HOW many classmates?/ Are there an equal number of students in each house?
Jim Ferer
jferer at yahoo.com
Mon Feb 23 23:08:45 UTC 2004
No: HPFGUIDX 91503
Ffred: I get the impression from the books that once JKR had said
publicly that there are around 1000 students at Hogwarts, all the
references to numbers (not only this one, which I hadn't noticed
before, but also the Yule Ball, the exam scene, etc) are all written
with that in mind. <<<
Melz: For Harry's year, there should be 5 boys and 5 girls in his
house... right? Logically, wouldn't that mean that there are 40 in
each year, and around 280 students in the school...? "
The "number of students" argument is one of the oldest on this board
and sometimes most contentious. The Harry Potter Lexicon has a good
précis of the arguments for all sides. I am one of the principals of
a middle number between 450 and 500. The most numerous party is
the "about 300" party.
I think this is way too small for a viable wizarding society, and
there are a number of canon hints for a larger number, but plenty of
evidence for the smaller number, too.
The notion I wanted to argue against is the "5 boys, 5 girls in each
house/ each year" argument. There is strong evidence against it and
only assuming for it.
We're pretty sure there's five boys in Gryffindor in Harry's year.

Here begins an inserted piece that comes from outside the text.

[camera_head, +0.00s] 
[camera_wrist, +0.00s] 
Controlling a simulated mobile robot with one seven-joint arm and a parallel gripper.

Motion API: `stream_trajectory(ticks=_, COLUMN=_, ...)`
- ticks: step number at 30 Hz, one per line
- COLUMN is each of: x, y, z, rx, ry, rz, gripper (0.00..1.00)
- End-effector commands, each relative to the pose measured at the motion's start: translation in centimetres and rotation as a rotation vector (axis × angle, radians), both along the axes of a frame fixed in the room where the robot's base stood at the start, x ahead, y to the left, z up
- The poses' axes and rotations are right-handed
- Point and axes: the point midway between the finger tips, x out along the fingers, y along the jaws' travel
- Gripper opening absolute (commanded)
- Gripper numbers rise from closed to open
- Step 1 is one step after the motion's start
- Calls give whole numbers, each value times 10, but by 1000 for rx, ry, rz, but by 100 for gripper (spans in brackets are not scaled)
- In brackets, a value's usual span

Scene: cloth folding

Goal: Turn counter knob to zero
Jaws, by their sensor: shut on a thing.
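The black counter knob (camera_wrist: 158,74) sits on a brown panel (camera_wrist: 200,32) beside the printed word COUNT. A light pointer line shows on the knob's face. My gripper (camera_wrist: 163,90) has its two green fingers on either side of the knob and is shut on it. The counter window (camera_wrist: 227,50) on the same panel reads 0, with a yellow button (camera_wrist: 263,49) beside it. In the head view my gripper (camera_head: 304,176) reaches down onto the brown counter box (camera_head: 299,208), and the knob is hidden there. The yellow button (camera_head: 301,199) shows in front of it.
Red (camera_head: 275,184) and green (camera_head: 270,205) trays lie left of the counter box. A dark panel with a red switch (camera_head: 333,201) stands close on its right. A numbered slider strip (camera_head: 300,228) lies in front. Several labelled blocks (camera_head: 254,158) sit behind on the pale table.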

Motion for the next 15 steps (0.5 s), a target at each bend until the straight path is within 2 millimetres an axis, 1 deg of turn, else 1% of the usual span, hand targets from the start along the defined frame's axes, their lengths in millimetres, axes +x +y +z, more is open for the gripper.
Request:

If there's more in another room, we haven't heard about them, and we
should have. We've only heard of three girls: Hermione, Lavender,
and Parvati. We don't know if there's all there is or if there's
more, and ****we know nothing about other Houses or other years.****
I say we absolutely can't make any assumptions about any other House
or year.
The Sorting Hat says that it will look in your head and "put you
where you ought to be." No allocation. No quota. No ten per house
per year. The Hat puts students where they should go based on their
personalities and traits, and lets the chips fall where they may.
How could it do anything else? We know a magical quill writes down
the name of a magical child when he or she is born, and those
children are invited to Hogwarts when they turn 11. Over time the
number will average out, but there's room for variation from year to
year.
If you accept there's no quotas, then a lot of things are possible.
It seems intuitive that there are a lot more "ordinary" kids
(Hufflepuffs) than brainy Ravenclaws, heroic Gryffindors, or
ruthless Slytherins. There's no evidence one way or the other. And
you have to wonder why a mere 300 students study in that enormous
castle.
There's really a problem with any number you can come up with. Using
usual parent/child proportions, I came up with a wizard population of
only about 4,000 if there's only 300 students, not nearly enough to
support a Quidditch league, Diagon Alley, Bertie Bott's, Gladrags,
Flourish and Blott's, the _Daily Prophet_, and so on and so on.
JKR's, shall we say, imprecisions are going to fuel this forever.